Toward ultrafast spintronics
Electronics have advanced through continuous improvements in microprocessor technology since the 1960s. However, this process of refinement is projected to stall in the near future due to constraints imposed by the laws of physics. Some of these bottlenecks have already taken effect. For instance, the clock speeds of processors are have not exceeded a few gigahertz, or several operations per nanosecond, for the past 20 years, a limitation stemming from the electrical resistance of silicon. This has led to an increasingly urgent global search for superior alternatives to semiconductor electronics.
One of the leading candidates, spintronics, is based on the idea of carrying information via the spin of electrons. Using spin currents to convey information is an exciting prospect because it involves lower energy consumption than ordinary electric currents. There are, however, numerous practical difficulties to be overcome. One of the most serious is the spin injection problem, transferring a spin current from one material to another (e.g., from a magnetic metal to a semiconductor). This tends to scramble the spins, destroying the information they carry.
Now, a breakthrough in the speed and efficiency of spintronics has been achieved by a team of scientists from Nanyang Technological University (NTU), the National University of Singapore (NUS), and the Agency for Science, Technology and Research (A*STAR) in Singapore, as well as Los Alamos National Lab in the USA. They have shown that an ultrashort pulse of spin current, lasting less than a picosecond (one trillionth of a second), can be injected from a metal to a semiconductor with amazing efficiency, breaking the previous spin injection record by over 10000 times. These findings were described in a pair of papers recently published in the leading scientific journals Nature Physics and Advanced Materials.
In these experiments, ultrashort spin current pulses are produced by shining a laser pulse on cobalt, a magnetic metal. This generates a swarm of excited electrons with spin polarisation, meaning that the spins mostly point in the same direction. The spin-carrying electrons then travel outward, diffusing into other adjacent materials.
"We wanted to show that these ultrashort spin current pulses can be used for efficient spin injection," says Marco Battiato, a Nanyang Assistant Professor at NTU and a member of the research team, who had advanced the first theoretical prediction of this phenomenon in 2016. He notes that the outward diffusion of spin current pulses takes place over several hundred femtoseconds (one femtosecond is one thousandth of a picosecond). This is up to 1000 times faster than conventional electronic devices, making it potentially useful for future high-speed spintronic devices.
The extreme speed of the spin diffusion, though exciting, also makes the phenomenon difficult to study in experiments utilizing present-day electronic technologies. "We had to devise a careful strategy to measure the spin currents flowing into the semiconducting part of the device," says Associate Professor Elbert Chia, who supervised the experimental part of the project at NTU. "To accomplish this, we used a semiconductor containing heavy elements, which converts spin currents into ultrashort electrical currents. The entire sample then becomes an electromagnetic antenna, emitting radiation at terahertz frequencies (intermediate between microwaves and infrared light). We are able to measure this radiation, then work backwards to figure out the original spin current."

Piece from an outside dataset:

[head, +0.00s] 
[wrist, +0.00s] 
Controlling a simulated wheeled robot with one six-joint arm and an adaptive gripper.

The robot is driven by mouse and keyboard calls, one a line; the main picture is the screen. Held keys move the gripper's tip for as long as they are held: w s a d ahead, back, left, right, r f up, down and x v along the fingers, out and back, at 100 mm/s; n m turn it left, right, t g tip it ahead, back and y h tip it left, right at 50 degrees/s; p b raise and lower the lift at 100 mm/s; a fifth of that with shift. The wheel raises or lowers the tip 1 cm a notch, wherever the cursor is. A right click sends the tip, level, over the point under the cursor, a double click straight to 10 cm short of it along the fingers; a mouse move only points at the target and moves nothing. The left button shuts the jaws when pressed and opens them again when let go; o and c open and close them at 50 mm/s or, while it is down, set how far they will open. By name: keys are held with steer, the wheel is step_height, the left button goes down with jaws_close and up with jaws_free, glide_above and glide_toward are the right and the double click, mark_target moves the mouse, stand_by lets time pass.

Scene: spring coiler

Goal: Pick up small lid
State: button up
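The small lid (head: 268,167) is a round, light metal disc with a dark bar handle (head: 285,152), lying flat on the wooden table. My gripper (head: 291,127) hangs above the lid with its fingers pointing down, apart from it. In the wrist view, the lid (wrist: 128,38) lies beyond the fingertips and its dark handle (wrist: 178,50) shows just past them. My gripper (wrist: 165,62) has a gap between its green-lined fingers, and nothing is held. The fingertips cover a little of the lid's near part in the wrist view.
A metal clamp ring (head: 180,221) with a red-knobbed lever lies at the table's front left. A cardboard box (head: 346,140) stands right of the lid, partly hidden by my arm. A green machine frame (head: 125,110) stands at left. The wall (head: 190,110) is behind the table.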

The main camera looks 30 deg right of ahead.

By carefully selecting the materials in their spintronic device, the team was able to show conclusively that a spin-polarised current was being injected into the semiconductor. Astonishingly, the strength of this spin current turned out to be over 10,000 times larger than the previous record. "In real devices, such strong spin currents will not be required, so one can get away with considerably weaker excitations," notes Associate Professor Chia. In follow-up experiments, the authors have been able to determine how long it took for the spin current to form and decay.
"Possibly the most striking aspect is that all this was demonstrated using a simple metal-semiconductor interface, without the complicated and costly structural engineering one sees in other spintronic experiments," says Nanyang Assistant Professor Justin Song, a theoretical physicist and National Research Foundation Fellow (NRFF) who was also part of the project. The samples were fabricated by the research group of Associate Professor Hyunsoo Yang in NUS.
"These results represent a fundamental step in the development of ultrafast spintronics based on spin current superdiffusion," says Nanyang Assistant Professor Battiato. In the future, the team envisions this efficient spin injection process becoming one of the key technologies behind high-speed spintronic computers.